The key component of a proper installation is a transfer switch. This is just a three-position double throw switch with the circuit to be served connected to a terminal that toggles between the generator terminal and the utility terminal. The load circuits can be switched to either utility power, generator power, or "off" (neither). With this arrangement, it is virtually impossible to backfeed power onto the line or simultaneously try to feed the same point with both generator and utility power. A qualified electrician should do installation of the transfer equipment. Check local regulations regarding inspections.

Since only the circuits in this transfer switch will be useable from the back-up power, it is important to size it carefully if you expect to later run your whole house on the system. Be sure to include any hard-wired appliances or those which are difficult to reach such as refrigerators. Keep in mind that, just because you may have many circuits connected to the transfer panel or switch, it does not guarantee you have enough power to use them all at the same time, especially if motorized equipment is involved. Keep several copies of the audit list you made of all your equipment handy so you can figure out before you trip the circuit breaker how much load you are drawing from your system (see discussion of self-audit below under How Much Power Do I Need? It is important that all occupants understand the limitations of the system and do not overload it, and turn off whatever is not being used.

Renewable Energy

Renewable energy offers us the opportunity to use sustainable resources and reduce our dependence on fossil fuels. The investment in the system is too large to be considered as only a back-up power system and should instead be viewed as your main power system, or an integral, supplemental component of it, even if you are connected to the utility grid. The cost of installing solar, wind, or micro-hydropower systems is similar to paying 20 years worth of electric bills at one time. Since you are already connected to the grid you should check with your local utility to find out any policies they may have regarding net metering, a process that allows you to "sell" any surplus power you produce back to the utility, in effect making your meter run backwards. If they participate in this they will have regulations about the power quality and installation of your system being connected to theirs, information you need before choosing your inverter.

How Much Power Do I Need?

Energy efficiency is a natural companion to living more gently on the earth. It also allows you to install a smaller, less expensive power system than otherwise. Whether you want to reduce your current electric bill or put in your own off-grid power system, the first step is to look at and evaluate your current use and then reduce, reduce, reduce! Enclosed are several lists of the energy consumed by various appliances and tools.

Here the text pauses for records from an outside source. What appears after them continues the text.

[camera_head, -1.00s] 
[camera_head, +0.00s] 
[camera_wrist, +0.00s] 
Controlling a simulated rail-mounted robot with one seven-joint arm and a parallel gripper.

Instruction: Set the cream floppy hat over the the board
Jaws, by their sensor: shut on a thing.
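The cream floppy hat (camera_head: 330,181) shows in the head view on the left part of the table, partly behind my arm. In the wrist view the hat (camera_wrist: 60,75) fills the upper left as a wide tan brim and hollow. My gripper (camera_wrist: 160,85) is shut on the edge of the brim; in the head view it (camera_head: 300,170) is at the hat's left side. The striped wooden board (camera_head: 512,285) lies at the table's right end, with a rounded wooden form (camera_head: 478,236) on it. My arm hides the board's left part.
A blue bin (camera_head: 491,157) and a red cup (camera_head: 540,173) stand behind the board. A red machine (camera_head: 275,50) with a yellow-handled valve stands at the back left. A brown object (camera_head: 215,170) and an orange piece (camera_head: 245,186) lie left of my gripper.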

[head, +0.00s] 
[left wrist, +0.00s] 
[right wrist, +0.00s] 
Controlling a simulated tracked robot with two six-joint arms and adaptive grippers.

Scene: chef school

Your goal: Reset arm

Conduct a self-audit to determine your energy needs. Keep in mind the difference between needs (enough heat to keep the water running) versus wants and luxuries (like wearing shorts and t-shirts in the house all winter). An emergency system cares for needs; a full-time off-grid system covers wants, and luxuries should be carefully evaluated. To really know what your equipment uses, you need to measure the ampere (amps) draw and multiply by the voltage to obtain watts. Nameplate information is the average for the model of appliances, not any particular unit. The total you use at any one time determines how much power your system must produce, and the total energy you use in a day determines how many watts you must have available from your production and storage system. Both the peak draw and operating consumption of motorized appliances should be measured. While doing your audit of electric appliance use, carefully consider which appliances need to operate at the same time, how often and how long. Both watts and amps are important--remember, volts times amps equals watts. If voltage drops, amps increase causing your equipment to run hotter than designed for and damage may result.

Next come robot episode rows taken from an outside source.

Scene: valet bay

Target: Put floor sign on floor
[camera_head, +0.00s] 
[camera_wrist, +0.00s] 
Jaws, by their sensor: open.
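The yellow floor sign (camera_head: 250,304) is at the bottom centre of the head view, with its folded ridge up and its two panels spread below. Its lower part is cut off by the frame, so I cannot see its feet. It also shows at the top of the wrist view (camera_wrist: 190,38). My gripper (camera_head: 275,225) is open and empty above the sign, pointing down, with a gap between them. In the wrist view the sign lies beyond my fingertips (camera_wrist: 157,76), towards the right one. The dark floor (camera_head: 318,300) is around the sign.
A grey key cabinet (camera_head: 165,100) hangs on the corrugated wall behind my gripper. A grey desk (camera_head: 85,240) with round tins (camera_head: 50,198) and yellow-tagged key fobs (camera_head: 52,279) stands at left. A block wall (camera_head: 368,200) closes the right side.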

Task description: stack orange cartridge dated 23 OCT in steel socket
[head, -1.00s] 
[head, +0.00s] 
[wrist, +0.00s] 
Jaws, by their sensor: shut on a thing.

Heating and refrigeration are the most energy intensive uses of electricity. Do not plan to heat your home, produce hot water, use a dryer, or cook with electricity you produce yourself. I am unaware of anyone in the renewables industry who considers that practical. At a cost of about $6.00 per watt for solar panels, a small 1500 watt electric heater or even hair dryer would require a $9000 investment! Modern homes are filled with "ghost loads", electrical use by appliances that don't appear to be on. Instant-on televisions are drawing some power even though you've turned them off. Phone answering machines use power whether or not they are actively answering the phone. The small transformers that adapt battery equipment to AC power are using energy and producing heat whenever they are plugged in. These loads add up and, if you are generating your own power, provide a constant and unnecessary draw on your storage. Load management is an important part of energy efficiency, and critical when producing your own power.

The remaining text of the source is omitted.